TALLAHASSEE -- It is waaaaaaay wild to be here in Tallahassee. It is wild to watch the Legislature figure out whether it can choose the next U.S. president. It is wild to watch the protesters and the staged events. It is wild to run from court to court. The weather is nice, too.

But soon enough your soul cries out for peace. What is the way out of this?

We know by heart the arguments. For George W. Bush, the argument is: We have counted the votes over and over. We have exhausted the process and the deadlines. It is over. It was close, but it is over.

For Al Gore, the argument is: There are still ballots rejected by the machines in South Florida that were never counted. That is the most important thing.

When you step back from the trees and try to bring the forest into focus, a common theme emerges in all these lawsuits and the Legislature's debate.

That common theme is: What power do the state judges of Florida have in a presidential election? If they have power, Gore still has a chance of winning. If they do not have power, Bush remains the certified winner.

Here is an overlooked point, in all the Democrat-vs.-Republican hoopla:

The U.S. Supreme Court is made up of (surprise, surprise!) judges. A majority of these justices have ruled repeatedly in favor of state power. Now they are being asked to limit a state judiciary's power to review the conduct of that state's presidential election. In short, judges are being asked to take power from judges.

Nobody gets rich betting on Supreme Court rulings, but this is why I think this is a closer call than some believe. It would be great fun to see a "conservative" justice like Antonin Scalia or Clarence Thomas or Chief Justice William Rehnquist coming down on the supposedly Democratic side, ruling that the state courts must have their say.

The Republican argument is strong and excellently argued. It is based on a one-two punch. First, by extending the counting deadlines, the Florida Supreme Court rewrote state law after the fact, which violates federal law. Second, the U.S. Constitution gives each state Legislature -- not state courts -- the clear, sole power to decide the manner of naming electors.

Gore's lawyers reply that the Florida Supreme Court did not rewrite state law. It simply ruled on murky, conflicting state laws, which is what courts do every day. And just because the Legislature determines the "manner" of choosing electors does not mean the conduct of the election is exempt, free and clear, from the review of state courts. The Constitution is not a blank check.

Like the theme of a symphony, or recurring imagery in a novel, the echoes of this question of state-court power can be heard in all the other disputes. Certainly, it is at the heart of our Legislature's current debate over naming our electors unilaterally.

If the U.S. Supreme Court rules for the Republicans, it could silence our Supreme Court and give the Legislature sole power.
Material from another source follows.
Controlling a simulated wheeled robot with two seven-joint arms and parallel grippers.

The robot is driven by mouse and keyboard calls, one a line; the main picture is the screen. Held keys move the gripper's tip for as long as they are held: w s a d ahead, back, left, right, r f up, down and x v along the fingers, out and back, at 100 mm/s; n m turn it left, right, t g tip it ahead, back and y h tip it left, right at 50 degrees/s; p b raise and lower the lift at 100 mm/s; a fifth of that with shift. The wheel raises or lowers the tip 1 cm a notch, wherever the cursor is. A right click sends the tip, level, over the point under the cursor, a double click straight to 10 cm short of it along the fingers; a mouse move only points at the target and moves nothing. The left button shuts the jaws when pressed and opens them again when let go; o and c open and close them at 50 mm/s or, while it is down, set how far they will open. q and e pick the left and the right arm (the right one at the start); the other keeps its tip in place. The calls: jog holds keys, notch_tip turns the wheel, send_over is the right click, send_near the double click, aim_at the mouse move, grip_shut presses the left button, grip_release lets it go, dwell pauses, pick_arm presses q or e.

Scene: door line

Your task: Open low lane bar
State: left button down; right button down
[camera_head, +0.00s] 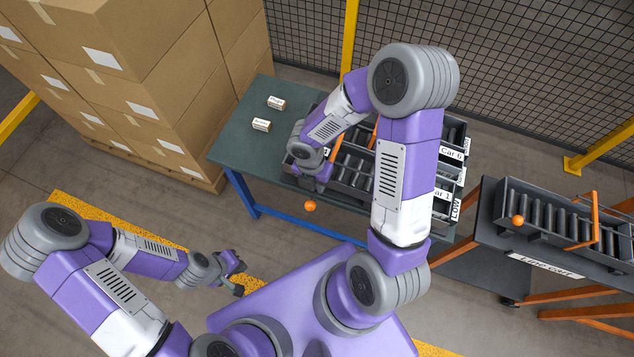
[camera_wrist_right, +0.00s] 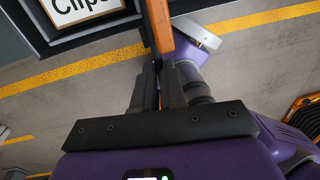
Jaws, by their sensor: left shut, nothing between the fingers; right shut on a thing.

But if it rules for the Democrats, then our state court still has a voice -- and it has yet to hear Gore's final contest of the vote in Miami-Dade, Palm Beach and Nassau counties, let alone all the other pending state cases.

Face it. This election was close to a tie. The difference between the candidates was smaller than our system's current ability to be certain. No amount of jiggling of a few hundred votes here or there is going to make us certain. Nonetheless, we have to make a decision under the rule of law.

Bush has been certified the winner. The U.S. Supreme Court will be asked whether to keep the door open, or to close it. Either way, the rule of law will have prevailed, and the president in that sense will be "legitimate."

Of course, political legitimacy will still have to be earned, by character and grace and leadership. But that is a question to be settled on a better day, when character and grace and leadership are in more public supply.